Quindi la Procura di Milano è stata superficiale?
«Diciamo che in Italia si è diffusa l’abitudine di processare sistemi e situazioni anziché accertare rigorosamente la sussistenza di eventuali reati. In altre parole, si tende a perseguire e punire atteggiamenti che possono non piacere al magistrato o a parte dell’opinione pubblica, ma che non hanno necessariamente rilevanza penale. Ulteriore prova ne sono gli atti giuridici scritti con un linguaggio moraleggiante che non ha nulla a che vedere con il diritto».
È colpa soltanto di qualche magistrato?
«Non solo di quale magistrato che “dipinge affreschi” inserendovi qualche ipotesi di reato, ma anche di un legislatore che ha fatto in modo che persino l’area semantica del diritto penale toccasse la sfera morale».
Il Riesame definisce addirittura “svilenti” le tesi della Procura: possibile che ci sia una divaricazione tanto netta tra le tesi dell’uno e dell’altro magistrato?
«Ben venga una simile divaricazione. Mi preoccuperei ancora di più se non ci fosse, soprattutto a proposito di vicende complesse come quella di Milano. Ma, ripeto, il problema è un altro e cioè l’ipertrofia di un diritto penale che oggi presenta connotati etici e moralistici, con tutte le conseguenze che ne possono derivare».
Una di queste conseguenze è la paralisi delle pubbliche amministrazioni, anche nel caso di Milano…
«Milano è il motore dell’economia nazionale. Parliamo di una città che genera 400 miliardi di pil, quindi buona parte della ricchezza nazionale, attrae capitali esteri e presenta uno skyline europeo di cui dovremmo andare tutti orgogliosi. Questi sono meriti da applaudire e non colpe di un presunto “sistema” da demolire. La politica cittadina, negli ultimi decenni, ha fatto più bene che male e per questo io ho difeso il cosiddetto “Sistema Milano” più di quanto non abbiano fatto il sindaco Sala e la sua maggioranza. Invece la Procura ha inteso fare dell’amministrazione la sentina di tutti i mali».
Tutto ciò non rischia di alimentare la sfiducia dell’opinione pubblica nei confronti della giustizia?
«L’opinione pubblica sarà anche smarrita, ma non mi sembra che, nel corso del tempo, abbia invocato la riforma della giustizia con particolare convinzione. Anzi, su questo fronte si è dimostrata piuttosto inerte. Ma d’altra parte, si sa, la giustizia è un tema che non interessa fino a quando non se ne viene toccati».
E poi c’è la politica che ne fa un uso strumentale…

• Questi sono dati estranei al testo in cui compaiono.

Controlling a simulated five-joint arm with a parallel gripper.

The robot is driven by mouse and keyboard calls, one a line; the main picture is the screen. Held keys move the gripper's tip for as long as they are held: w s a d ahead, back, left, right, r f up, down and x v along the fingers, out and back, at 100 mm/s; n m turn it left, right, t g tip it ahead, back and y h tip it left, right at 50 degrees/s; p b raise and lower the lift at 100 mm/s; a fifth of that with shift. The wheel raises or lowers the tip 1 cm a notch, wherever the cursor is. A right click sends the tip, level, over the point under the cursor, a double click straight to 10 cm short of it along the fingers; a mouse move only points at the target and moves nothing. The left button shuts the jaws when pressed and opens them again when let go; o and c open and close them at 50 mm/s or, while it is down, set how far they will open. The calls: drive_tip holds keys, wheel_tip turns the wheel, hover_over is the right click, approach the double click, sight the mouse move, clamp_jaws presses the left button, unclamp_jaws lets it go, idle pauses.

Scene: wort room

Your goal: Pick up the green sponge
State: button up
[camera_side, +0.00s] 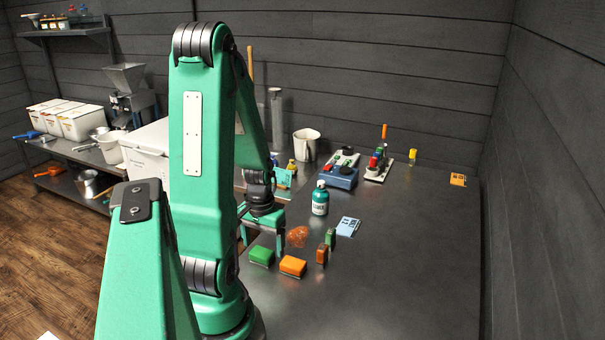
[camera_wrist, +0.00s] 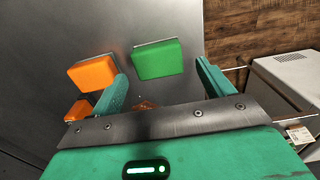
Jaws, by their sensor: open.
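A green sponge (camera_side: 262,256) lies flat on the dark metal table, left of an orange sponge (camera_side: 292,267). In the wrist view the green sponge (camera_wrist: 158,59) sits ahead of and between the two fingers, with the orange sponge (camera_wrist: 92,73) to its left. My gripper (camera_side: 262,232) is above the table behind the green sponge in the side view. In the wrist view my gripper (camera_wrist: 165,82) has its fingers spread wide with nothing held between them. A second green block (camera_side: 330,237) stands on edge farther right, near an orange-brown one (camera_side: 322,254).
An orange mesh scrubber (camera_side: 298,236) lies close behind the sponges. The table's right side is mostly clear.

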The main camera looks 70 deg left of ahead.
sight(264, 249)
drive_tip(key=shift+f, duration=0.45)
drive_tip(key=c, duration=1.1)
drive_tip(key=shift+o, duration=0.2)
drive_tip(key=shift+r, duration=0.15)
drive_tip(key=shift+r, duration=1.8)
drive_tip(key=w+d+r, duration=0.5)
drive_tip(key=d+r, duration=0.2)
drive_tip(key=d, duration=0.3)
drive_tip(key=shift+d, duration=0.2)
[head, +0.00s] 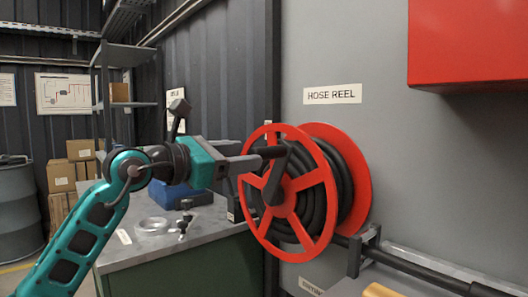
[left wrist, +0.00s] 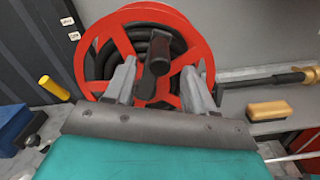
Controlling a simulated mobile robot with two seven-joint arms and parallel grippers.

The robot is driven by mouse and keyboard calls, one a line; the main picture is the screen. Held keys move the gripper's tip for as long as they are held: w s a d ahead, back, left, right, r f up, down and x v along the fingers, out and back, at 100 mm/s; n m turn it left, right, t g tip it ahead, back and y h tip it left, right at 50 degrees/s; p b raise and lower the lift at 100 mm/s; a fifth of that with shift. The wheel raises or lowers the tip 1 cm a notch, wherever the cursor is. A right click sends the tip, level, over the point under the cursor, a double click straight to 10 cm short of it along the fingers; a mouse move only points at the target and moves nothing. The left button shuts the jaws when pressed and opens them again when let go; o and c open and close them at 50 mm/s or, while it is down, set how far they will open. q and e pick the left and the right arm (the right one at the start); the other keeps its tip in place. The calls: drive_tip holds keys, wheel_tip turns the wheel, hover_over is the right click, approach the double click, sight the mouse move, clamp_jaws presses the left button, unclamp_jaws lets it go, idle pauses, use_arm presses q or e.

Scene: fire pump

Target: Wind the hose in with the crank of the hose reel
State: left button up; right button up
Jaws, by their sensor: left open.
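The hose reel (head: 298,222) is red, with spoked discs and black hose (head: 343,180) wound in it, mounted at the grey wall. Its dark crank (head: 274,184) runs up from the hub to a black handle (head: 269,152) pointing out toward the left. My left gripper (head: 248,160) is open at the handle. In the left wrist view, the handle (left wrist: 159,52) stands between the two spread fingers (left wrist: 158,85), with gaps on both sides. I cannot tell how deep it sits between them. The right gripper is not in view.
A bench (head: 130,258) below my left arm carries a blue box (head: 180,194) and small metal fittings. A red cabinet (head: 470,45) hangs at the upper right. A dark pipe (head: 420,268) runs right of the reel. A wooden-backed brush (left wrist: 268,110) lies to the right.

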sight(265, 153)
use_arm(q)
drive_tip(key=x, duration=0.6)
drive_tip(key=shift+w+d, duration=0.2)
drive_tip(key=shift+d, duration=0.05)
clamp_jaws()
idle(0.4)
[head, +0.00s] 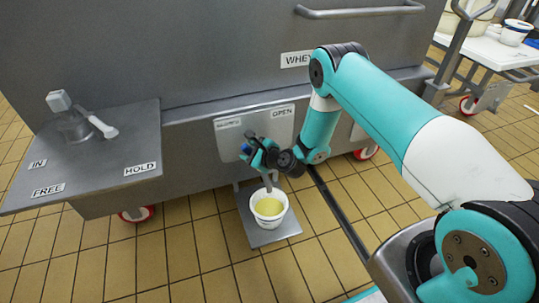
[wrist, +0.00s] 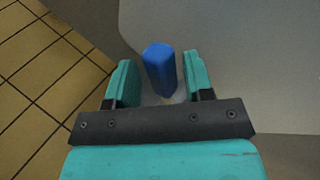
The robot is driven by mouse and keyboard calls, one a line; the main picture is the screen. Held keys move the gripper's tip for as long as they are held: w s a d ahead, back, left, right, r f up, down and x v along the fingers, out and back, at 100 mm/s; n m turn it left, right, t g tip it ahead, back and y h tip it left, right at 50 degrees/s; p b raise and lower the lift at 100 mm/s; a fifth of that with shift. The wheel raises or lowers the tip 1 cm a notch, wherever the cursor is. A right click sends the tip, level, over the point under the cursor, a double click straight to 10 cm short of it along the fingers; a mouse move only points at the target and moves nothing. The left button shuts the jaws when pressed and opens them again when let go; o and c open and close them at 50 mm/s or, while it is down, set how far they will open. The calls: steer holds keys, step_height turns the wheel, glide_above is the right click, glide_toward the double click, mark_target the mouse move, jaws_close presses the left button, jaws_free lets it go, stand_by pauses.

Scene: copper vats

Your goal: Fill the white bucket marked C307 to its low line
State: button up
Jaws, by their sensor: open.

«Certo, la politica usa la giustizia a seconda delle convenienze. Ma la responsabilità maggiore resta quella di un legislatore che produce leggi scritte male e in modo evidentemente populistico».
La separazione delle carriere tra pm e giudici è utile a correggere certe storture?

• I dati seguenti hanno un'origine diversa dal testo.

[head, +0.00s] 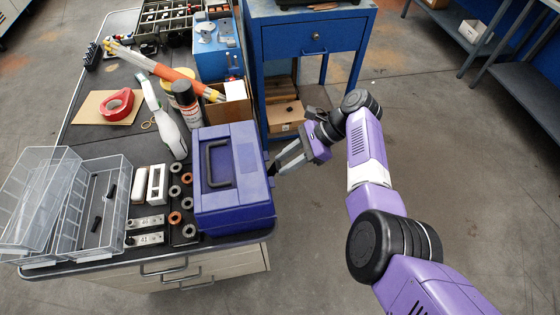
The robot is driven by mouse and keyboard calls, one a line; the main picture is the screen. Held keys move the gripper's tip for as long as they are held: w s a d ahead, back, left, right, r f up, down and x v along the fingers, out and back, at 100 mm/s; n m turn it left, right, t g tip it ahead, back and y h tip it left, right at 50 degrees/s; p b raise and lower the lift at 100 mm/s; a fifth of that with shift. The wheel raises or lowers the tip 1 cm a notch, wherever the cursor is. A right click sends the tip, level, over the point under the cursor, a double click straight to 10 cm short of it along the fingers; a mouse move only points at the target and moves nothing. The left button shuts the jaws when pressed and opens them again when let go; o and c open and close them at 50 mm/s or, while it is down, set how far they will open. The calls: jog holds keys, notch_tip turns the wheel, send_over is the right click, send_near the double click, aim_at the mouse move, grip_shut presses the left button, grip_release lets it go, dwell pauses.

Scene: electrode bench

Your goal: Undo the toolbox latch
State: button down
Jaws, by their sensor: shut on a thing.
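The blue-purple toolbox (247,163) stands closed on the right end of the bench, with a dark carry handle on its lid. My gripper (274,170) is at the toolbox's right side, reaching in from the right with its fingertips against that side. It is shut on the toolbox latch, which is small and mostly hidden by the fingers and the side's angle. I cannot tell whether the latch is raised or flat.
The dark bench top (84,136) holds a clear open organizer (119,167), metal rings, a white spray bottle (170,132), a dark can (188,105) and red tape (116,104). A blue cabinet (312,38) stands behind. The floor (310,235) right of the bench is clear.

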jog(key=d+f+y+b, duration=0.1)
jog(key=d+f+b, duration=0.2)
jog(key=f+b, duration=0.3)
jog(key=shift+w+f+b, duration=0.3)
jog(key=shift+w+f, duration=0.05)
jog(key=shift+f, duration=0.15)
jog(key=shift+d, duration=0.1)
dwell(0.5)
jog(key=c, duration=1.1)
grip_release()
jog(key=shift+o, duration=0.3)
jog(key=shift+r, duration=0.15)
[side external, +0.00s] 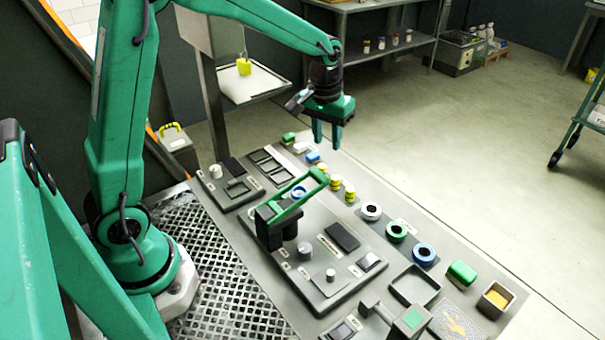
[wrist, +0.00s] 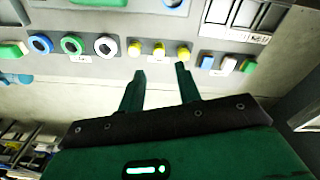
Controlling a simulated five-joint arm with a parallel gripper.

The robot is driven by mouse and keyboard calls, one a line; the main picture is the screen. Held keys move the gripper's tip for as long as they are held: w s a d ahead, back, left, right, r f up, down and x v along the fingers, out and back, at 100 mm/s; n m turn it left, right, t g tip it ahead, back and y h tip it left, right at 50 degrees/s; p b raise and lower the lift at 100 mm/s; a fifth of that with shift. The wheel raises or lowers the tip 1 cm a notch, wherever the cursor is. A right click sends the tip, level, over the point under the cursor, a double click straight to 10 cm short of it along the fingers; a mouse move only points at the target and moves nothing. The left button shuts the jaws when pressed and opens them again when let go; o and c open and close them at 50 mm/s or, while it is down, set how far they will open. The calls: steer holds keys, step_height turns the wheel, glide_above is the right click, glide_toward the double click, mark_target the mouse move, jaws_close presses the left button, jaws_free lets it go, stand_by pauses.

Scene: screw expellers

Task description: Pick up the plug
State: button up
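Several small parts lie in a row along the panel's edge, and no label I can read tells which one is the plug. Yellow plug-like pieces (side external: 335,183) stand in that row; three show in the wrist view (wrist: 158,50), just beyond my fingertips. My gripper (side external: 327,137) is above the far part of the row, pointing down, clear of the parts. In the wrist view my gripper (wrist: 160,70) has its fingers apart with nothing between them.
White (side external: 371,211), green (side external: 396,231) and blue (side external: 424,254) rings sit further along the row. A green-handled lever (side external: 300,198) rises from the panel beside the yellow pieces. A grey tray (side external: 416,286) lies at the near end.

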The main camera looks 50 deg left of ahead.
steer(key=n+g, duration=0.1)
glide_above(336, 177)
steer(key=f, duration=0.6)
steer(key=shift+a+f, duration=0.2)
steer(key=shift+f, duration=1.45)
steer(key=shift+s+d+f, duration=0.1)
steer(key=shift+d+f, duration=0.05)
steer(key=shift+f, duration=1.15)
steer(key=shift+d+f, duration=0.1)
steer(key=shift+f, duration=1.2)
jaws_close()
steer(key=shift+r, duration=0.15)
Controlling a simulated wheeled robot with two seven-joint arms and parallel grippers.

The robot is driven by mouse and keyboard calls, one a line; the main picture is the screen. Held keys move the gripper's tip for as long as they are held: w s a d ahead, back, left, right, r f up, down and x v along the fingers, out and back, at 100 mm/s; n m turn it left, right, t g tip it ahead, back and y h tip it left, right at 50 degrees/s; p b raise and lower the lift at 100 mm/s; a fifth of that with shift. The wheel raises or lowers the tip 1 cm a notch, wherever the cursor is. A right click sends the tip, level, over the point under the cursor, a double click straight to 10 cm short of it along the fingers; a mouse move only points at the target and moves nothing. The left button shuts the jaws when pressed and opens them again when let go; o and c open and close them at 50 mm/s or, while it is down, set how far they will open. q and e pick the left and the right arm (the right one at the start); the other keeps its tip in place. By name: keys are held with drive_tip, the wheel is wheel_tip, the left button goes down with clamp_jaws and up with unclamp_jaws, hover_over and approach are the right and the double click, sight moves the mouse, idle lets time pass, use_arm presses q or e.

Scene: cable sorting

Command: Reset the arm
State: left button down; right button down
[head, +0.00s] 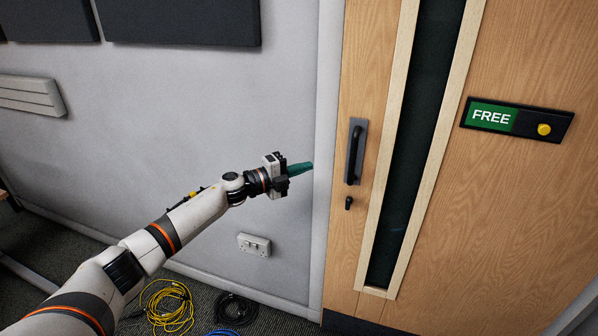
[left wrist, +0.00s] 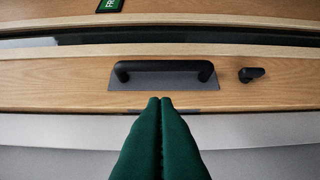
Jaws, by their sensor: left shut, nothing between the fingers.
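My left arm reaches in from the left in the head view. Its gripper (head: 303,169) has green fingers, shut together with nothing between them, and points right toward the wooden door. In the left wrist view the two green fingertips (left wrist: 160,101) meet just below the black door handle (left wrist: 164,70). The handle also shows in the head view (head: 354,153), to the right of the fingertips and apart from them. My right gripper is not in view.
The wooden door (head: 530,215) has a sign (head: 493,116) reading FREE and a small black latch (head: 348,203). A wall socket (head: 254,244) is below my arm. Yellow (head: 169,307), black (head: 236,308) and blue cables lie on the carpet. Open air surrounds the gripper.

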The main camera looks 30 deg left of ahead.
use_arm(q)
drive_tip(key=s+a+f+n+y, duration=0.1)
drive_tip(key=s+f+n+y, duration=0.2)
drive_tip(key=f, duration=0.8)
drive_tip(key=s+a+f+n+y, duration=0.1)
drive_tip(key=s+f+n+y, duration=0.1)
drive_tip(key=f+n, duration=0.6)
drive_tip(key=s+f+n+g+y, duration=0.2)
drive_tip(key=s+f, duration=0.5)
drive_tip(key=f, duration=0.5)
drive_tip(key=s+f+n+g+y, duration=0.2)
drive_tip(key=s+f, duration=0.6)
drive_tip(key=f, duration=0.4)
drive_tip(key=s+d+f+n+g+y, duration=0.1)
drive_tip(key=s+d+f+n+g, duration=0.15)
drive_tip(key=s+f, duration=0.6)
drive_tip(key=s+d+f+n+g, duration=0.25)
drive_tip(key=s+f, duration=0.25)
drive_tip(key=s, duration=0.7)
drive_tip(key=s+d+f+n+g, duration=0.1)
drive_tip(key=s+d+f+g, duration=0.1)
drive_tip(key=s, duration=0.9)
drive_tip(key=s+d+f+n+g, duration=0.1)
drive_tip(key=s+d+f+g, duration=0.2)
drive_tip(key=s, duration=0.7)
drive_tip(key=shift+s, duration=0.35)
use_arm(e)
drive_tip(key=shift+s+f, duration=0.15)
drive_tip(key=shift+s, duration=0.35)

«Quella è una riforma preliminare, propedeutica, organizzativa. Ciò che serve è l’abrogazione di tutta quella legislazione etico-moralistica che, dai tempi del governo Monti a quelli del ministro Bonafede, ha riportato l’Italia al Medioevo diffondendo un clima di sfiducia e di sospetto».

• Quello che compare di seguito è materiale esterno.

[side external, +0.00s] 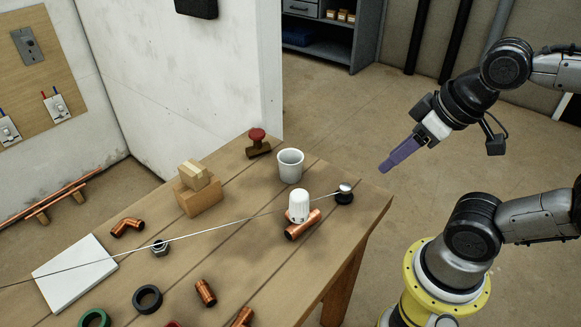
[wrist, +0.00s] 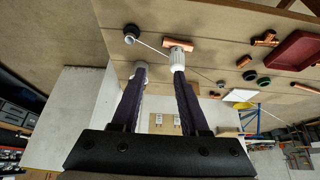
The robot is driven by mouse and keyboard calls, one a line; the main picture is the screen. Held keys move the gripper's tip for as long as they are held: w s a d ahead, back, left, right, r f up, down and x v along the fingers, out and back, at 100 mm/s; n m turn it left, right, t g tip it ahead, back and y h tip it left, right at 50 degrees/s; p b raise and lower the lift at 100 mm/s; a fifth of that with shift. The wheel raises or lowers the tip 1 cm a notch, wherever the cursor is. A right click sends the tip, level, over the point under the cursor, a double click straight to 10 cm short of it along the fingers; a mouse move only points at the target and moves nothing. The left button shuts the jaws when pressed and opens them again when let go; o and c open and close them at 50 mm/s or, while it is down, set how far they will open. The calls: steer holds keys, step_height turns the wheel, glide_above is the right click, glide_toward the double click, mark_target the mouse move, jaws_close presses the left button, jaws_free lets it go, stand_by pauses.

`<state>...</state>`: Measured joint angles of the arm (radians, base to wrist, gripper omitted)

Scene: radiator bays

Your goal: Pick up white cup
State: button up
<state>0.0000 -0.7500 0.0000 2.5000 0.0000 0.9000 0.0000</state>
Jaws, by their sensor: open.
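The white cup (side external: 290,166) stands upright on the wooden table near its far right side, open end up. In the wrist view, a pale shape that looks like the cup (wrist: 140,68) shows by the left fingertip, partly hidden by that finger. My gripper (side external: 386,166) is in the air to the right of the cup, past the table edge, apart from it. In the wrist view my gripper (wrist: 160,76) has its two dark purple fingers spread with nothing held between them.
A white valve head (side external: 299,206) and a copper pipe piece (side external: 302,225) sit in front of the cup. A black-based metal knob (side external: 344,195) stands right of them, with a thin pale line crossing the table. Wooden blocks (side external: 198,190) and a red-topped stamp-like object (side external: 257,141) are left of the cup.

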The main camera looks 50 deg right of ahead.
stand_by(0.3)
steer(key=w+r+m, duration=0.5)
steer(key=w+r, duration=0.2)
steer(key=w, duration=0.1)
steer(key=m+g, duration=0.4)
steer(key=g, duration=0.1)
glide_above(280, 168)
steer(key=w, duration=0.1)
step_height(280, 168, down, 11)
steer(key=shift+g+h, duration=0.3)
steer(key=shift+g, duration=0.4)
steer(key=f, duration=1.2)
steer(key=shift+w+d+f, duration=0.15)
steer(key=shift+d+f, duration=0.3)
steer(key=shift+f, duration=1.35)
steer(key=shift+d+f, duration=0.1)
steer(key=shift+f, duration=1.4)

Quali norme contesta, in particolare?
«Le leggi ambientali, per esempio, sono ormai tutte penali. La pubblica amministrazione è trattata come un condominio della criminalità organizzata. E poi si parla tanto di voto di scambio dimenticando che la democrazia si regge su proprio su uno scambio, perché ogni elettore si esprime a sostegno di chi è in grado di garantire i propri legittimi interessi».
Come se ne esce?
«Occorre un nuovo umanesimo giuridico. Nel Medioevo tutti erano considerati malfattori o streghe. Invece, oggi, servono coraggio e fiducia. Il che vuol dire anche abrogare le figure di reato che non sortiscono altro effetto se non quello di bloccare la pubblica amministrazione e devastare vite private e carriere delle persone. In questo modo si restituirebbe agli elettori il potere di mandare a casa i pubblici amministratori incapaci. Se i grattacieli di Milano non piacciono o la città è percepita come per soli ricchi, gli elettori possono e devono mandare a casa il sindaco. Che non necessariamente va arrestato, processaro e condannato».